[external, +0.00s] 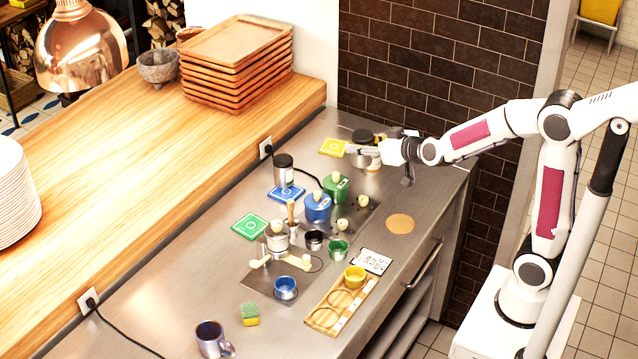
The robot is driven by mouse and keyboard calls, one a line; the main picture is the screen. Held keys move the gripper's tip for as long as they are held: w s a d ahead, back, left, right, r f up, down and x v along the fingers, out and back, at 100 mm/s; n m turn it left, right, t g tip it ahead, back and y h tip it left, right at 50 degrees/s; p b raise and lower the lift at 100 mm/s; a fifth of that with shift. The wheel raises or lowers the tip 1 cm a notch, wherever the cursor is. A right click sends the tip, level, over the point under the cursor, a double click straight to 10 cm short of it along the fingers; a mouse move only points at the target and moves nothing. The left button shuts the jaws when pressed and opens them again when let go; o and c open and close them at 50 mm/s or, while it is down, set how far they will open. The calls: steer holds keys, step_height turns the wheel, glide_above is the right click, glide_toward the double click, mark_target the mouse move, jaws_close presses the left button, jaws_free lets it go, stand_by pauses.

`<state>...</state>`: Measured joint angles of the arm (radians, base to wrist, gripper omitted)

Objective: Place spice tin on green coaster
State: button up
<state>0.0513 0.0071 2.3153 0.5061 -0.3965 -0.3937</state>
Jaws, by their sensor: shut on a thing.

◆ YOUR TASK
Restate the data above word for word. Skip every picture.

◆ RESPONSE TO THE TASK
[external, +0.00s] 
The robot is driven by mouse and keyboard calls, one a line; the main picture is the screen. Held keys move the gripper's tip for as long as they are held: w s a d ahead, back, left, right, r f up, down and x v along the fingers, out and back, at 100 mm/s; n m turn it left, right, t g tip it ahead, back and y h tip it left, right at 50 degrees/s; p b raise and lower the lift at 100 mm/s; a fifth of that with shift. The wheel raises or lowers the tip 1 cm a notch, wherever the cursor is. A right click sends the tip, level, over the point under the cursor, a double click straight to 10 cm short of it along the fingers; a mouse move only points at the target and moves nothing. The left button shuts the jaws when pressed and opens them again when let go; o and c open and close them at 50 mm/s or, while it is down, set how far they will open. The calls: steer holds keys, step_height turns the wheel, glide_above is the right click, glide_toward the double click, mark_target the mouse move, jaws_close presses the left button, jaws_free lets it go, stand_by pauses.

`<state>...</state>`: Measured joint angles of the arm (radians, base to wrist, gripper omitted)

Objective: Place spice tin on green coaster
State: button up
<state>0.0513 0.0071 2.3153 0.5061 -0.3965 -0.3937</state>
Jaws, by their sensor: shut on a thing.

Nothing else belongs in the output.